>> begin

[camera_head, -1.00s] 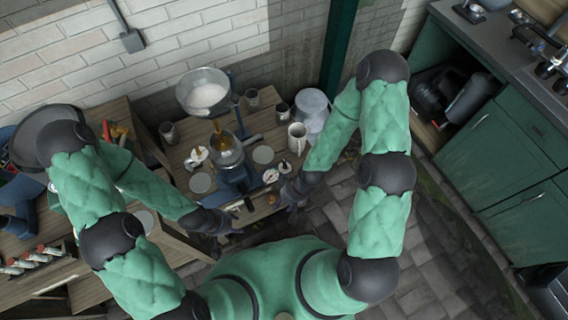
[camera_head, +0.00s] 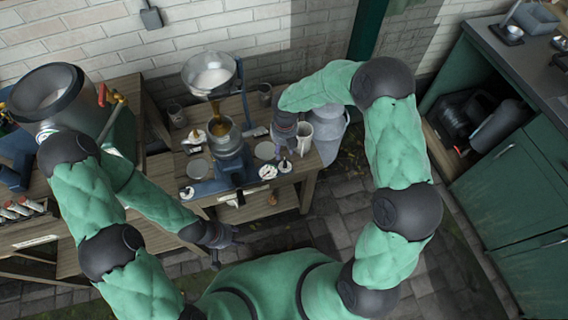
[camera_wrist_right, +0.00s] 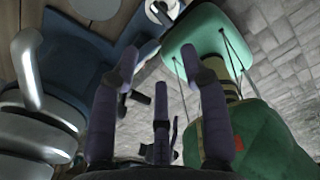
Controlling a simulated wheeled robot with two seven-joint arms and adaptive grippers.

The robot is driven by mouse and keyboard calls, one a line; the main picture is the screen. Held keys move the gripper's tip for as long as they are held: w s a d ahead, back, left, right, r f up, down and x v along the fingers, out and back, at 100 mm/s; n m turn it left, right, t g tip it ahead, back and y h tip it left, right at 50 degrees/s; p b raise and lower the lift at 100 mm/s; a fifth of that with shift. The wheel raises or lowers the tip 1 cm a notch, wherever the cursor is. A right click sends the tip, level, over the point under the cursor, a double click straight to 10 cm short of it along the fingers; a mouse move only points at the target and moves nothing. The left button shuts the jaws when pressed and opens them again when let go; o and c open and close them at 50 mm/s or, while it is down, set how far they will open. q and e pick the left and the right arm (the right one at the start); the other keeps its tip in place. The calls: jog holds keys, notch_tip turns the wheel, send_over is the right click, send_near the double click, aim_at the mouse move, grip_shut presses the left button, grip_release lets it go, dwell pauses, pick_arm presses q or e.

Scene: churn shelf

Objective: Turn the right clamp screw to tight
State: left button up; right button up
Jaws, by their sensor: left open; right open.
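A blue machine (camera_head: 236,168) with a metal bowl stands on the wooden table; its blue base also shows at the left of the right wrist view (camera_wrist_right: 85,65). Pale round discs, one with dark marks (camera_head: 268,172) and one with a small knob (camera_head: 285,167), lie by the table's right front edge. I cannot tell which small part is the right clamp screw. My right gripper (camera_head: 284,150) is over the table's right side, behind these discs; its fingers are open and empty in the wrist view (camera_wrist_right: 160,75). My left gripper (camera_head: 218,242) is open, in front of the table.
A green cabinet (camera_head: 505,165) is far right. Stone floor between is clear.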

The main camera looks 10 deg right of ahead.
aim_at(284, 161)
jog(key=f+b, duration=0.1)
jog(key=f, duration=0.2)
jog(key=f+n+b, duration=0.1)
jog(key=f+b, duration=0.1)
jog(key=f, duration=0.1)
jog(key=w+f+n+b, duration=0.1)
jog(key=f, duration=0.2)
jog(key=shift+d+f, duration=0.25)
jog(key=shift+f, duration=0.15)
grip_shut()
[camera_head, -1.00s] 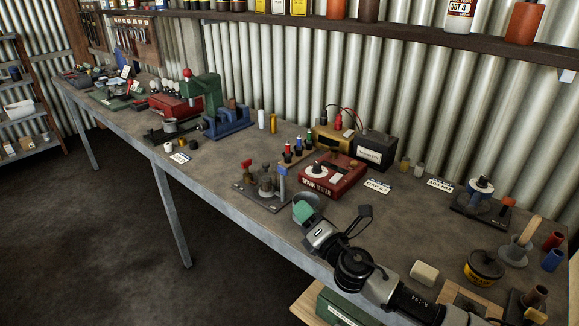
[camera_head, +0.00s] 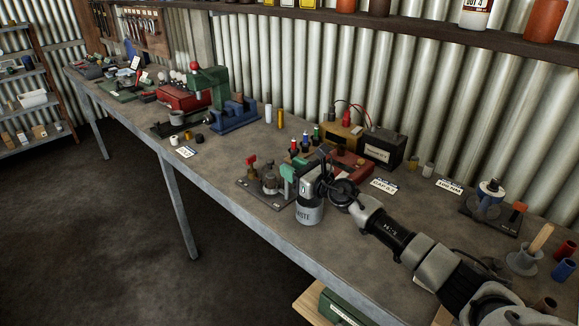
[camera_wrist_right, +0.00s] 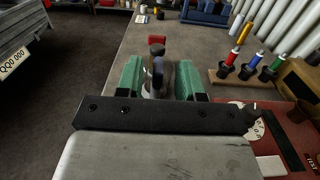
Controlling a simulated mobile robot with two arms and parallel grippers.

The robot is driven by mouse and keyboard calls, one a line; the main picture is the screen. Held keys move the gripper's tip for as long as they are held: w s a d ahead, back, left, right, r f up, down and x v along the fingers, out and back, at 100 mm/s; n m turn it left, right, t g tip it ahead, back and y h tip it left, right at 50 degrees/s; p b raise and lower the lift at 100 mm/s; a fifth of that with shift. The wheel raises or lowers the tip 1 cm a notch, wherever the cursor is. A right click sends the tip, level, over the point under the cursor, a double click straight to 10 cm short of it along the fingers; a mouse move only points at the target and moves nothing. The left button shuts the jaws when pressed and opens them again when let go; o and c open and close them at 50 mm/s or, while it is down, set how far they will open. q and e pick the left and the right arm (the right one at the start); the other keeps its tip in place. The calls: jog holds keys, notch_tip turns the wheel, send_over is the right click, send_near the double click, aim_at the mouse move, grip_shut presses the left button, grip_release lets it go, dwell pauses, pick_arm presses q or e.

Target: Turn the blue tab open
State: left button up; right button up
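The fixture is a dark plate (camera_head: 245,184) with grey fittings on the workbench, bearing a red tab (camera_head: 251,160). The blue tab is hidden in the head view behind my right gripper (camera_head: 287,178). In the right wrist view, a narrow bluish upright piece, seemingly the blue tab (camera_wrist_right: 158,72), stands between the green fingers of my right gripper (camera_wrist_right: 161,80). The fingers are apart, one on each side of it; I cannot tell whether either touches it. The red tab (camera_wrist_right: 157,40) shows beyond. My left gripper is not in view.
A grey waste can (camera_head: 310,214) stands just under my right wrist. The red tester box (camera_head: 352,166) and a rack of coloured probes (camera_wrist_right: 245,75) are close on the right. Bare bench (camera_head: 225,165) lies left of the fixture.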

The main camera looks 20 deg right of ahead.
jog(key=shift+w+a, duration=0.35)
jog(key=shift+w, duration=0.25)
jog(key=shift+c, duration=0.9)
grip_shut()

>> end
>> begin

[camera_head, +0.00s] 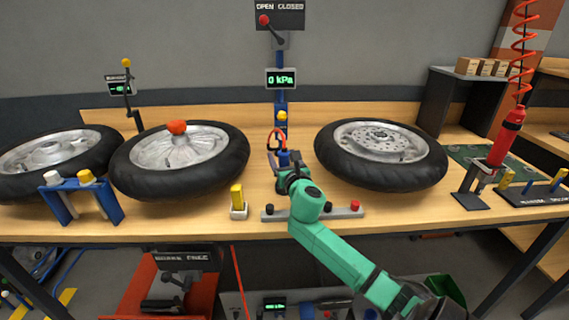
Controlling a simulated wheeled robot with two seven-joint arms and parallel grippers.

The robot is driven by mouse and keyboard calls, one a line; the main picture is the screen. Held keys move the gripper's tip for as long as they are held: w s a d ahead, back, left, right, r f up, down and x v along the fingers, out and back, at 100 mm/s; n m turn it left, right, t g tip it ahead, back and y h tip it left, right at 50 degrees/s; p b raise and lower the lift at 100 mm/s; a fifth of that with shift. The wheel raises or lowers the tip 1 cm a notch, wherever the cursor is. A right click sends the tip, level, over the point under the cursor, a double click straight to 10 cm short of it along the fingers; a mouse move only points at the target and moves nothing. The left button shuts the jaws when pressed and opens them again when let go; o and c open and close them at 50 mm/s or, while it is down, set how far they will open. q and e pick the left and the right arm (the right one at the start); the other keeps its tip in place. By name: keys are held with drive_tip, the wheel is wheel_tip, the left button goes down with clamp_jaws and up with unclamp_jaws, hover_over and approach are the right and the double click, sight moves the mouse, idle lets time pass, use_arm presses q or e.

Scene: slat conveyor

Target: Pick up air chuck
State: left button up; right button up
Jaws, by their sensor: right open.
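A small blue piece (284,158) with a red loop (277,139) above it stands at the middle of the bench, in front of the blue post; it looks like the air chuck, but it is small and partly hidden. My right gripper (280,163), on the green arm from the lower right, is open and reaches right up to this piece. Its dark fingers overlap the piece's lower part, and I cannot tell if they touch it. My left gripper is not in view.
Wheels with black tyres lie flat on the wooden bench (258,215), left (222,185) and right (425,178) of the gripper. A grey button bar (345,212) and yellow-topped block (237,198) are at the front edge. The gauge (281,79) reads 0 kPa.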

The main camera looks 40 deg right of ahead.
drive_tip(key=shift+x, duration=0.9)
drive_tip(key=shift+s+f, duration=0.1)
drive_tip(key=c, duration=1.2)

>> end

**Your task:** Count the lines above in which the word "Controlling" appears, then state only that count.

**Written reply:** 3